Is Silicon Valley Developing a Transformer?

Is Silicon Valley building a new master race of machines? Ok, not exactly- here's what we learned in our meetingwith Micah Yairi, Co-founder & CTO of Tactus Technology in Fremont, CA.

Just this December, Startup Grind Fremont hosted Micah Yairi, CTO of Tactus Technology. Tactus makes morphing buttons for your touch enabled devices, enabling products to intelligently transform into buttons when you need them - and effortlessly fade into nothingness when you don't.

As Micah will tell you, you can imagine the current product to be "Transformer Version 0.001" with future iterations on track to give us complete self-adjusting/reshaping hardware - not unlike Transformers. Micah had great nuggets of wisdom that can help a lot of us especially those who are looking to make consumer products. Read out highlights below.


User Experience & Testing

Micah says, the thing entrepreneur need to focus on the most is user testing, user experience and user feedback. Even for a simple product like typing buttons, the feedback was a critical part of product development at Tactus. It is never too early to start testing and the feedback has to be ongoing and continuous.

Watch for Market Developments

Another important thing that Micah talked about is awareness of alternate technologies and competition. When Tactus started, most phones came with a plastic screens, and by the time Tactus came out with their first product, Gorilla Glass had become the industry standard. This impacted their product rollout significantly.

As entrepreneurs, we sometimes get so engrossed in our product and technology that we miss out or ignore important market & industry developments. Micah, too, remembers Tactus should have responded to the threat of Gorilla Glass much earlier.

Pivoting

The most important thing that we learnt for the night was around pivoting. A lot of us have to pivot at some point in our startup journey and Micah had some interesting advice from his own experience. 

At Tactus they spend around 5% of their resources researching alternate technologies. This has two benefits: in case you have to pivot you will not be starting from scratch and, second, it provides alternate revenue streams in case main product is not a success.

Passion is MUST

For aspiring founders who are debating jumping aboard the entrepreneurial ship, Micah had some saintly advice around passion: since you are the founder and the chief seller you should always have to be the most passionate person in the room (for your product).
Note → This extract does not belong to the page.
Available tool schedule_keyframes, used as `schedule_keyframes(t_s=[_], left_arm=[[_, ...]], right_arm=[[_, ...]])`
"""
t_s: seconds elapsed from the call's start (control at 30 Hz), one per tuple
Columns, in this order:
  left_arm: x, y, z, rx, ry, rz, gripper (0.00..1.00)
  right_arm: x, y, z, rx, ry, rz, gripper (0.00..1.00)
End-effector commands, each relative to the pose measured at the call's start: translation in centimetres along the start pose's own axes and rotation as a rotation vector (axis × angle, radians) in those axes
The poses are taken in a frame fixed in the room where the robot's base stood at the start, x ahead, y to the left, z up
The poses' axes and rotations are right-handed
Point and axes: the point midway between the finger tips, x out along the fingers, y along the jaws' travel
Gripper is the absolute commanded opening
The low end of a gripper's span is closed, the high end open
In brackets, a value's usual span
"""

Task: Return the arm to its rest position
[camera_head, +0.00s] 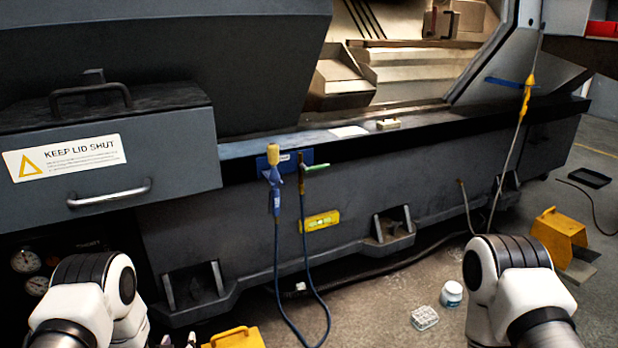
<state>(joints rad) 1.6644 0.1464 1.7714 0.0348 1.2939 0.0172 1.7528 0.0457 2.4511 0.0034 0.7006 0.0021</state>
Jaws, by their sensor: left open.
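My left arm (100,290) comes in at the lower left, bent, with its white and black joints in front of the machine's base. Only the tips of my left gripper (178,341) show at the bottom edge; they are apart, with nothing seen between them. The rest of that gripper is cut off by the frame. My right arm (515,285) shows at the lower right as white and black joints. Its gripper is out of the picture.
A grey lathe (350,190) fills the back, its front opening uncovered. Blue hoses (277,250) hang down its front to the floor. A yellow pedal box (558,235), a white jar (451,293) and a small clear tray (424,318) stand on the floor. Another yellow object (235,338) is at the bottom.

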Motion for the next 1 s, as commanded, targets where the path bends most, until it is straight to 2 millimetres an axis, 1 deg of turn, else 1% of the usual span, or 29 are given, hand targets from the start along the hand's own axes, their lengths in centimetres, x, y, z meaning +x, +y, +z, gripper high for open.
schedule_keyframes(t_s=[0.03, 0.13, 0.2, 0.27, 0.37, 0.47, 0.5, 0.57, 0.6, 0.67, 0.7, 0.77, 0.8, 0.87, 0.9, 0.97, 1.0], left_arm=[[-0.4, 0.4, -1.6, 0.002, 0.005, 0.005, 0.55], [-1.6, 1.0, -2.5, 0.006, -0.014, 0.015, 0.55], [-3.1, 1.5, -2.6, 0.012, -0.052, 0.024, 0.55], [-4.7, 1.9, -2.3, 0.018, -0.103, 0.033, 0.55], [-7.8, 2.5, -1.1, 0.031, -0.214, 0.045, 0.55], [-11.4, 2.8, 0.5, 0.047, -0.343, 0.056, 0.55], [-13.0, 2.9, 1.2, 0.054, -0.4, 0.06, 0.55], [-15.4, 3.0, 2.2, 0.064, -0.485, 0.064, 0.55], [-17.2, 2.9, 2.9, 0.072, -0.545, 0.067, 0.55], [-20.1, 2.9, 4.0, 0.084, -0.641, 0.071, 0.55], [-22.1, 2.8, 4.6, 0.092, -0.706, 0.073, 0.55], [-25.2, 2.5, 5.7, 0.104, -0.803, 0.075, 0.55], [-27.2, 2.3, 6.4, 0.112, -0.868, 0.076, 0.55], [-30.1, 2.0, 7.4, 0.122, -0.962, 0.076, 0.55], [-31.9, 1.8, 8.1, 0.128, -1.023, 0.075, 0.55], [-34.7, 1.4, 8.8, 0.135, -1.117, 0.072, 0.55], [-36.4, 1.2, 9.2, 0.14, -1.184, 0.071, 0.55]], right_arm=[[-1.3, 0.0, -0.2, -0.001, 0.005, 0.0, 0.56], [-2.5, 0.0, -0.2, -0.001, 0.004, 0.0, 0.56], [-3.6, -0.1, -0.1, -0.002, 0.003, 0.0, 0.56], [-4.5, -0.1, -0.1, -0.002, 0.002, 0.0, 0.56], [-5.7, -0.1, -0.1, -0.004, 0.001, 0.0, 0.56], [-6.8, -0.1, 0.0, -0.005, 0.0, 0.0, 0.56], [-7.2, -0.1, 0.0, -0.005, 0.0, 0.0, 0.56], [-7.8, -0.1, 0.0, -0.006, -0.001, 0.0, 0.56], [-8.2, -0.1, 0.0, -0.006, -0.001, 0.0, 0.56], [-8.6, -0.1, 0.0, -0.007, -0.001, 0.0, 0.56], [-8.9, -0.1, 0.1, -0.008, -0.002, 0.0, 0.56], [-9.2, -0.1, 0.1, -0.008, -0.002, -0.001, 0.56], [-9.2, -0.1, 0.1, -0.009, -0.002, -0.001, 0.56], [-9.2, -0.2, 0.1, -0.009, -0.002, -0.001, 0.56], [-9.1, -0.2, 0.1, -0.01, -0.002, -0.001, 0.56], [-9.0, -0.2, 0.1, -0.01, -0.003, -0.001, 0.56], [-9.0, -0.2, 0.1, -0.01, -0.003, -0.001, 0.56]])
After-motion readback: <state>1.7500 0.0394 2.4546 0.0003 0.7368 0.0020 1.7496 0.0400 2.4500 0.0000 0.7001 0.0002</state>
If you are not convinced about the product it would be a difficult journey - and maybe you should not make it.

Micah concluded by saying that he really likes the founder lifestyle, as it is exciting, involves marketing, business, fast pacing - and most importantly he is making something that people will use. That is his true passion.

For entrepreneurs and a sci-fi geeks like ourselves, I'm looking forward to the day Tactus develops Transformer V1.0 - they're starting with buttons now, but it would sure be cool to have my Mustang help me keep up with my daughter.